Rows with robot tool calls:
[start]
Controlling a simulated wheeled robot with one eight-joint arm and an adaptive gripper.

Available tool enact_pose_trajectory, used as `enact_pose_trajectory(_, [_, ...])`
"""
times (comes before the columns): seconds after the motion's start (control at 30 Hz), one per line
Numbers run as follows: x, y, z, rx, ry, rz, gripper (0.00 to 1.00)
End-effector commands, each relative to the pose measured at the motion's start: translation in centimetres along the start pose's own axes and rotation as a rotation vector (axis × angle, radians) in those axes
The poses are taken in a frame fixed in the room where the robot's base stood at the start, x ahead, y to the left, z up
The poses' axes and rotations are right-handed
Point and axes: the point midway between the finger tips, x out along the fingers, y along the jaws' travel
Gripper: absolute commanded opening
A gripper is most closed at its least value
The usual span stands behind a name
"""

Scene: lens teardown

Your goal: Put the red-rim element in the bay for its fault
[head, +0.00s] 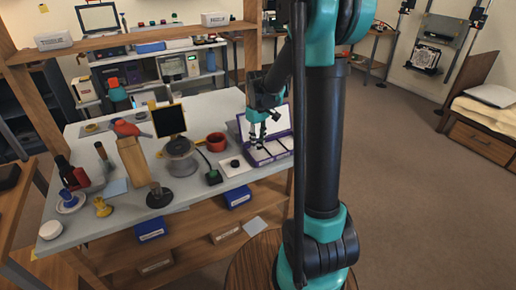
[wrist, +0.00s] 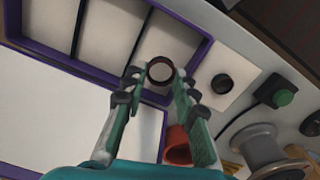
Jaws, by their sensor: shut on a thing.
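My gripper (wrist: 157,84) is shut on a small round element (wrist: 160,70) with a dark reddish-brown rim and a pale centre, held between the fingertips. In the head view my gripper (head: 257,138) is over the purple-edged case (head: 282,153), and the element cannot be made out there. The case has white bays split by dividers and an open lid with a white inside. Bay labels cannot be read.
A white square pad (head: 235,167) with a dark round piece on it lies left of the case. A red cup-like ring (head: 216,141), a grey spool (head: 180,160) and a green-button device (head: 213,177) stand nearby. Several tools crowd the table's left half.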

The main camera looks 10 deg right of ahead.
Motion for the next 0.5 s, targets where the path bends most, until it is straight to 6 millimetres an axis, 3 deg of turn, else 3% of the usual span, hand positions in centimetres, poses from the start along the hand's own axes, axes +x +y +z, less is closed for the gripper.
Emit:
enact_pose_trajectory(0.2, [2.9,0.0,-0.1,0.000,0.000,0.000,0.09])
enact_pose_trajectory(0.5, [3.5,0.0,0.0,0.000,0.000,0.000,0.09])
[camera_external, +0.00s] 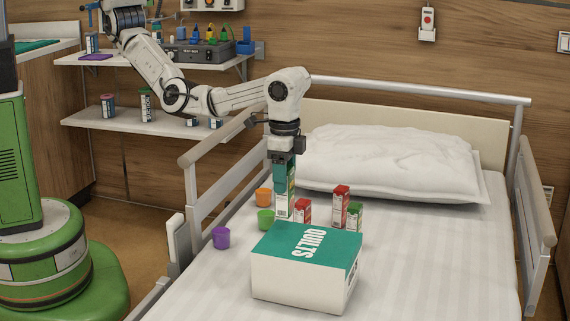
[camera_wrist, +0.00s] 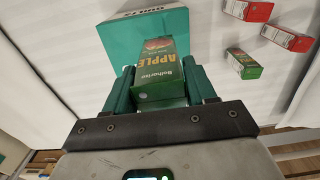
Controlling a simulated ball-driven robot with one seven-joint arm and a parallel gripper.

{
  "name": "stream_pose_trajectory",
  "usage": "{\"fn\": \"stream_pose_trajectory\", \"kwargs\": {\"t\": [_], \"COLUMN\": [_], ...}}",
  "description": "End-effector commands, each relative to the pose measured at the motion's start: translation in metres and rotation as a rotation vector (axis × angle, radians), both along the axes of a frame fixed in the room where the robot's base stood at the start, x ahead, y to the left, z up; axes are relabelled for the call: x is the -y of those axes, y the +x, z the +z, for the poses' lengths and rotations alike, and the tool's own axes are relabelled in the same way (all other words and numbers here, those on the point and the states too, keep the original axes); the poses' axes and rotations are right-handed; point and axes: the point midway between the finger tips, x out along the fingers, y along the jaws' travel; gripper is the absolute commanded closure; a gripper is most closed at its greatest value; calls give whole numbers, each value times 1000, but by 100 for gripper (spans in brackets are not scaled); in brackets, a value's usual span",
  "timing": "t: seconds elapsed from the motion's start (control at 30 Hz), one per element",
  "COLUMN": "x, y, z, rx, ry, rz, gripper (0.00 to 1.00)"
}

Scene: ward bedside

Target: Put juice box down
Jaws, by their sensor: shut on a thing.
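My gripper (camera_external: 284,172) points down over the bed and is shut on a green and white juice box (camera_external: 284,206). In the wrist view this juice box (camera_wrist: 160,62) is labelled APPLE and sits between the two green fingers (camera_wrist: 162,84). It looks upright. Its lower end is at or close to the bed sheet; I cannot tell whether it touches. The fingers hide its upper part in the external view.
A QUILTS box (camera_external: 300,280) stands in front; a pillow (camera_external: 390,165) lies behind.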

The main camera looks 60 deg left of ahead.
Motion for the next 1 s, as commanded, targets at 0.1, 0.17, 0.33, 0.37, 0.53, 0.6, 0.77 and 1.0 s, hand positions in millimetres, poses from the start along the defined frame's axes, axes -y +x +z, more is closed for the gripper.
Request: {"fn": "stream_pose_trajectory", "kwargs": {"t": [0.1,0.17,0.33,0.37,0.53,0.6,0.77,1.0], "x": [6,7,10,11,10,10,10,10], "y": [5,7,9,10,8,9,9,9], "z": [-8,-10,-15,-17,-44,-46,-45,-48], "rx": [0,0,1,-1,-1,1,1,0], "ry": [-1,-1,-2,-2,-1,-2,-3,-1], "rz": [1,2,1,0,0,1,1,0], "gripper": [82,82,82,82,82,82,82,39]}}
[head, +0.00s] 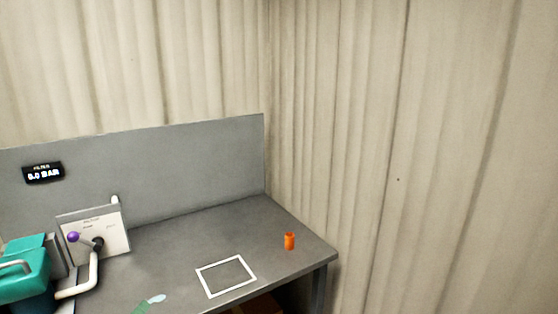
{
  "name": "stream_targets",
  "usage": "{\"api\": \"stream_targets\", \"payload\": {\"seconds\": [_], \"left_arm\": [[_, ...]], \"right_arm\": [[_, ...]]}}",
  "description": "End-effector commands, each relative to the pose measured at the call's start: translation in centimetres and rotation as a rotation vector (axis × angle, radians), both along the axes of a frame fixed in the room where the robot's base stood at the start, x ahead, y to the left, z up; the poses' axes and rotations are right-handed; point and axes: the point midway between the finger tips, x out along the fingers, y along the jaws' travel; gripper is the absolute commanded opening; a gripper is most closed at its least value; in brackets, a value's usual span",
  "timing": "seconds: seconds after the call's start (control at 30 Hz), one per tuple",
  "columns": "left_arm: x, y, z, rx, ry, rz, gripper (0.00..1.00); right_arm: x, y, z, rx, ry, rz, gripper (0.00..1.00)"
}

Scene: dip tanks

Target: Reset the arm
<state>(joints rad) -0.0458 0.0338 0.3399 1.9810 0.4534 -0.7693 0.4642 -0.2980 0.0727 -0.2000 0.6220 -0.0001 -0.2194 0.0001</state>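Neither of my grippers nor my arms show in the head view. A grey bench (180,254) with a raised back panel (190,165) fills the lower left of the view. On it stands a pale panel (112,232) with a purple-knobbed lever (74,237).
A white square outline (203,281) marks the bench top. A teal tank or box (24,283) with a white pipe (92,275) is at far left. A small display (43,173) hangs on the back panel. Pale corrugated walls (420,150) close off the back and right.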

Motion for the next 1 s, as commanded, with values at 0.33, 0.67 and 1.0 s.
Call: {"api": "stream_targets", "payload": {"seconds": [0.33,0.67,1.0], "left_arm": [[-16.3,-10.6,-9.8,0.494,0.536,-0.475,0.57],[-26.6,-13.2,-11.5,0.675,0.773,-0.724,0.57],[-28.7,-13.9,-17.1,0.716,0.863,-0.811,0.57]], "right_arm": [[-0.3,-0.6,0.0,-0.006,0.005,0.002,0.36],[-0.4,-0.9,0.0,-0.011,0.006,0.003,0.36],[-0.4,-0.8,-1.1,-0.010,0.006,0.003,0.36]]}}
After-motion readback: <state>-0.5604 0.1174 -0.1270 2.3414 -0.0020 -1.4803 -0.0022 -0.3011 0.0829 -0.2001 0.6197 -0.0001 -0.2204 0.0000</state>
[end]
Pictures appear in the records above. Output everything except them, exactly.

- Result of this task:
Controlling a simulated wheeled robot with one eight-joint arm and an adaptive gripper.

Available tool enact_pose_trajectory, used as `enact_pose_trajectory(_, [_, ...])`
"""
times (comes before the columns): seconds after the motion's start (control at 30 Hz), one per line
Numbers run as follows: x, y, z, rx, ry, rz, gripper (0.00 to 1.00)
End-effector commands, each relative to the pose measured at the motion's start: translation in centimetres along the start pose's own axes and rotation as a rotation vector (axis × angle, radians) in those axes
The poses are taken in a frame fixed in the room where the robot's base stood at the start, x ahead, y to the left, z up
The poses' axes and rotations are right-handed
Point and axes: the point midway between the finger tips, x out along the fingers, y along the jaws' travel
Gripper: absolute commanded opening
A gripper is most closed at its least value
The usual span stands behind a name
"""

Scene: lens teardown

Your goal: Put the red-rim element in the bay for its fault
[head, +0.00s] 
[wrist, +0.00s] 
Jaws, by their sensor: shut on a thing.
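My gripper (wrist: 157,84) is shut on a small round element (wrist: 160,70) with a dark reddish-brown rim and a pale centre, held between the fingertips. In the head view my gripper (head: 257,138) is over the purple-edged case (head: 282,153), and the element cannot be made out there. The case has white bays split by dividers and an open lid with a white inside. Bay labels cannot be read.
A white square pad (head: 235,167) with a dark round piece on it lies left of the case. A red cup-like ring (head: 216,141), a grey spool (head: 180,160) and a green-button device (head: 213,177) stand nearby. Several tools crowd the table's left half.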

The main camera looks 10 deg right of ahead.
Motion for the next 0.5 s, targets where the path bends most, until it is straight to 6 millimetres an axis, 3 deg of turn, else 3% of the usual span, hand positions in centimetres, poses from the start along the hand's own axes, axes +x +y +z, less is closed for the gripper.
Emit:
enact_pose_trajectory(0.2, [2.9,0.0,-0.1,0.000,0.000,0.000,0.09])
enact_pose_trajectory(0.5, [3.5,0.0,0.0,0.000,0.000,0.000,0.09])
[camera_external, +0.00s] 
[camera_wrist, +0.00s] 
Controlling a simulated ball-driven robot with one seven-joint arm and a parallel gripper.

{
  "name": "stream_pose_trajectory",
  "usage": "{\"fn\": \"stream_pose_trajectory\", \"kwargs\": {\"t\": [_], \"COLUMN\": [_], ...}}",
  "description": "End-effector commands, each relative to the pose measured at the motion's start: translation in metres and rotation as a rotation vector (axis × angle, radians), both along the axes of a frame fixed in the room where the robot's base stood at the start, x ahead, y to the left, z up; axes are relabelled for the call: x is the -y of those axes, y the +x, z the +z, for the poses' lengths and rotations alike, and the tool's own axes are relabelled in the same way (all other words and numbers here, those on the point and the states too, keep the original axes); the poses' axes and rotations are right-handed; point and axes: the point midway between the finger tips, x out along the fingers, y along the jaws' travel; gripper is the absolute commanded closure; a gripper is most closed at its greatest value; calls give whole numbers, each value times 1000, but by 100 for gripper (spans in brackets are not scaled); in brackets, a value's usual span",
  "timing": "t: seconds elapsed from the motion's start (control at 30 Hz), one per element",
  "COLUMN": "x, y, z, rx, ry, rz, gripper (0.00 to 1.00)"
}

Scene: ward bedside

Target: Put juice box down
Jaws, by their sensor: shut on a thing.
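My gripper (camera_external: 284,172) points down over the bed and is shut on a green and white juice box (camera_external: 284,206). In the wrist view this juice box (camera_wrist: 160,62) is labelled APPLE and sits between the two green fingers (camera_wrist: 162,84). It looks upright. Its lower end is at or close to the bed sheet; I cannot tell whether it touches. The fingers hide its upper part in the external view.
A QUILTS box (camera_external: 300,280) stands in front; a pillow (camera_external: 390,165) lies behind.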

The main camera looks 60 deg left of ahead.
Motion for the next 1 s, as commanded, targets at 0.1, 0.17, 0.33, 0.37, 0.53, 0.6, 0.77 and 1.0 s, hand positions in millimetres, poses from the start along the defined frame's axes, axes -y +x +z, more is closed for the gripper.
Request: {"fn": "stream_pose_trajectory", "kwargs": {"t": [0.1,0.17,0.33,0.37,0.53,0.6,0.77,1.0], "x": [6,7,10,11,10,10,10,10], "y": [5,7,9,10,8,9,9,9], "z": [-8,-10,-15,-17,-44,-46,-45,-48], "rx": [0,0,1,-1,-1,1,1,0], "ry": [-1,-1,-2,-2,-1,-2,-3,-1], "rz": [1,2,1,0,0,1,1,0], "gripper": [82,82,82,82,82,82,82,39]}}
[head, +0.00s] 
{
  "name": "stream_targets",
  "usage": "{\"api\": \"stream_targets\", \"payload\": {\"seconds\": [_], \"left_arm\": [[_, ...]], \"right_arm\": [[_, ...]]}}",
  "description": "End-effector commands, each relative to the pose measured at the call's start: translation in centimetres and rotation as a rotation vector (axis × angle, radians), both along the axes of a frame fixed in the room where the robot's base stood at the start, x ahead, y to the left, z up; the poses' axes and rotations are right-handed; point and axes: the point midway between the finger tips, x out along the fingers, y along the jaws' travel; gripper is the absolute commanded opening; a gripper is most closed at its least value; in brackets, a value's usual span",
  "timing": "seconds: seconds after the call's start (control at 30 Hz), one per tuple",
  "columns": "left_arm: x, y, z, rx, ry, rz, gripper (0.00..1.00); right_arm: x, y, z, rx, ry, rz, gripper (0.00..1.00)"
}

Scene: dip tanks

Target: Reset the arm
<state>(joints rad) -0.0458 0.0338 0.3399 1.9810 0.4534 -0.7693 0.4642 -0.2980 0.0727 -0.2000 0.6220 -0.0001 -0.2194 0.0001</state>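Neither of my grippers nor my arms show in the head view. A grey bench (180,254) with a raised back panel (190,165) fills the lower left of the view. On it stands a pale panel (112,232) with a purple-knobbed lever (74,237).
A white square outline (203,281) marks the bench top. A teal tank or box (24,283) with a white pipe (92,275) is at far left. A small display (43,173) hangs on the back panel. Pale corrugated walls (420,150) close off the back and right.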

Motion for the next 1 s, as commanded, with values at 0.33, 0.67 and 1.0 s.
Call: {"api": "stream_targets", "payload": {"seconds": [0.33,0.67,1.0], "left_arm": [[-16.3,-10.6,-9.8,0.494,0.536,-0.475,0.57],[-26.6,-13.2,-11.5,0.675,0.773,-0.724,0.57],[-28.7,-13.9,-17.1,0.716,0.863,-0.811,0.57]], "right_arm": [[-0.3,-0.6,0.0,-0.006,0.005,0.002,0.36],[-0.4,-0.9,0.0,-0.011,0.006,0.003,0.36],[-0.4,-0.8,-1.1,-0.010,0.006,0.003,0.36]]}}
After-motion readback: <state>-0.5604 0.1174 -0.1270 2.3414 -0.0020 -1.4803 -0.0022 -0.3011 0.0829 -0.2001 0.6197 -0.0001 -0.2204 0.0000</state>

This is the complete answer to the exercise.